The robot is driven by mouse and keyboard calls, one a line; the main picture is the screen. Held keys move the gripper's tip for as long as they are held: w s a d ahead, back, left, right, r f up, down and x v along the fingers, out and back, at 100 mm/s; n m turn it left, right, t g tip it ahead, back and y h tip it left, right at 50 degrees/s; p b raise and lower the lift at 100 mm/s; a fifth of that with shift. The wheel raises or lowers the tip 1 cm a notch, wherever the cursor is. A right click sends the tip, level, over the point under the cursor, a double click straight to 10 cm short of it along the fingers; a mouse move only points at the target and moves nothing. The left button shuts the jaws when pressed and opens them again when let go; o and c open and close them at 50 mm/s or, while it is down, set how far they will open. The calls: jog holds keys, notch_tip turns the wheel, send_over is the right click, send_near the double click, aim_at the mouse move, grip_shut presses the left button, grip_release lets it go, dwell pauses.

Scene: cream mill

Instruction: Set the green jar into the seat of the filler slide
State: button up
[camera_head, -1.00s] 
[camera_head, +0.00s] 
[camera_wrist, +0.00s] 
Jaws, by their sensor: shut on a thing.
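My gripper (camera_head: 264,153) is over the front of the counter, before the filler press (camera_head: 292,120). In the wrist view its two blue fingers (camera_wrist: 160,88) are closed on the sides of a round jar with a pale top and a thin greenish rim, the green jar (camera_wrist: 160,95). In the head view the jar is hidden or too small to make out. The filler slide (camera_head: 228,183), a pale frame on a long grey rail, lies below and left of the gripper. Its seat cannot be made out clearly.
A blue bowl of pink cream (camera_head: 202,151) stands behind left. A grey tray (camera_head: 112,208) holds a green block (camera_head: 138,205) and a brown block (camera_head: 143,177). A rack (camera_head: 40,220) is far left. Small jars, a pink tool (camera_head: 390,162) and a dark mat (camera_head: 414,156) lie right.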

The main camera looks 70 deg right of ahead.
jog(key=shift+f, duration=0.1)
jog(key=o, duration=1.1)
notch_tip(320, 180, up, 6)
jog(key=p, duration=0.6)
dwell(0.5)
—————
Exercise details: Restate the whole listing exactly, leaving out nothing.

The answer:
The robot is driven by mouse and keyboard calls, one a line; the main picture is the screen. Held keys move the gripper's tip for as long as they are held: w s a d ahead, back, left, right, r f up, down and x v along the fingers, out and back, at 100 mm/s; n m turn it left, right, t g tip it ahead, back and y h tip it left, right at 50 degrees/s; p b raise and lower the lift at 100 mm/s; a fifth of that with shift. The wheel raises or lowers the tip 1 cm a notch, wherever the cursor is. A right click sends the tip, level, over the point under the cursor, a double click straight to 10 cm short of it along the fingers; a mouse move only points at the target and moves nothing. The left button shuts the jaws when pressed and opens them again when let go; o and c open and close them at 50 mm/s or, while it is down, set how far they will open. The calls: jog holds keys, notch_tip turns the wheel, send_over is the right click, send_near the double click, aim_at the mouse move, grip_shut presses the left button, grip_release lets it go, dwell pauses.

Scene: cream mill

Instruction: Set the green jar into the seat of the filler slide
State: button up
[camera_head, -1.00s] 
[camera_head, +0.00s] 
[camera_wrist, +0.00s] 
Jaws, by their sensor: shut on a thing.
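My gripper (camera_head: 264,153) is over the front of the counter, before the filler press (camera_head: 292,120). In the wrist view its two blue fingers (camera_wrist: 160,88) are closed on the sides of a round jar with a pale top and a thin greenish rim, the green jar (camera_wrist: 160,95). In the head view the jar is hidden or too small to make out. The filler slide (camera_head: 228,183), a pale frame on a long grey rail, lies below and left of the gripper. Its seat cannot be made out clearly.
A blue bowl of pink cream (camera_head: 202,151) stands behind left. A grey tray (camera_head: 112,208) holds a green block (camera_head: 138,205) and a brown block (camera_head: 143,177). A rack (camera_head: 40,220) is far left. Small jars, a pink tool (camera_head: 390,162) and a dark mat (camera_head: 414,156) lie right.

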The main camera looks 70 deg right of ahead.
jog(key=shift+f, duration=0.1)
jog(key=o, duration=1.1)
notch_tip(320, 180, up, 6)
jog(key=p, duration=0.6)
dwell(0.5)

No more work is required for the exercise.